Na altura desses acontecimentos, o passado de harmonia entre Ferrari e Costa era página virada. Nos tempos de sociedade no papel, eles chegaram a informar como endereço residencial a Avenida Tancredo Neves, nº 433, Centro – Pinheiral (RJ), no Sul Fluminense.

Nas inúmeras tentativas de intimá-los no processo envolvendo o porteiro de Barra Mansa (RJ), no entanto, o oficial de justiça foi informado por um morador que reside na proximidade deste endereço há mais de 18 anos, que tanto Ferrari quanto o ex-sócio, nunca residiram por lá. Ou seja, em tese, o endereço também era uma fraude.

Com todo este histórico, o auditor foi aprovado em concurso, entrou para o serviço público em um setor estratégico e posteriormente passou a atuar junto ao Grupo de Atuação Especializada em Combate à Sonegação Fiscal e aos Ilícitos contra a Ordem Tributária (GAESF), braço do MPRJ e com grande influência sobre a Corregedoria interna da Sefaz.

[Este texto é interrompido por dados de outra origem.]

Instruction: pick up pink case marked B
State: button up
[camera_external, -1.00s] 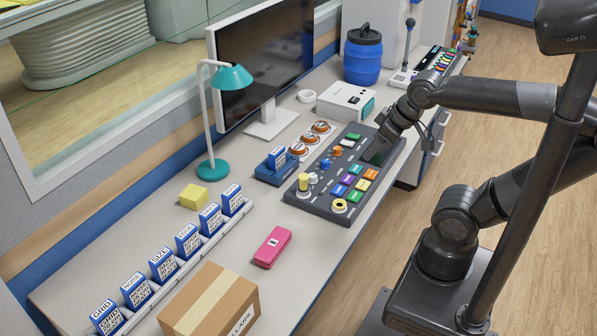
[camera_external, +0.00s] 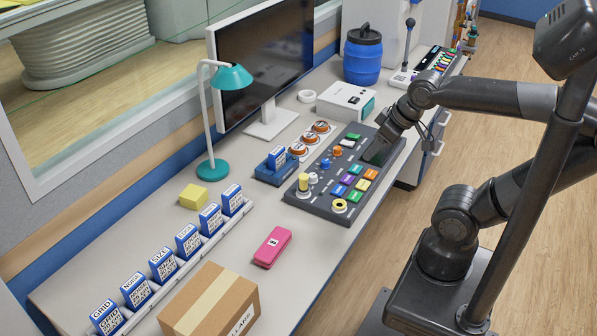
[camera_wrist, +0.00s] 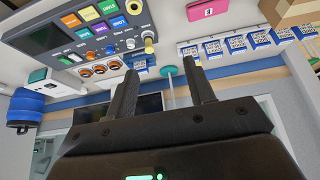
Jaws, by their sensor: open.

Ao que tudo indica, a vida pregressa passou longe de qualquer pente fino, assim como uma pesquisa social sobre quem viria atuar como peça auxiliar do MPRJ no combate ao "alaranjamento" e outros atos delituosos.

Diante de toda esta ficha corrida, até o mês de dezembro de 2023, o auditor continuava cedido pela Sefaz RJ ao Ministério Público Estadual, sob aparente proteção institucional. A única movimentação funcional interna foi sua saída do GAESF para a Coordenadoria de Segurança e Inteligência (CSI), do mesmo MPRJ.

A reportagem tentou contato com as pessoas citadas na reportagem, mas não obteve êxito. O espaço está aberto para as manifestações de todas as partes.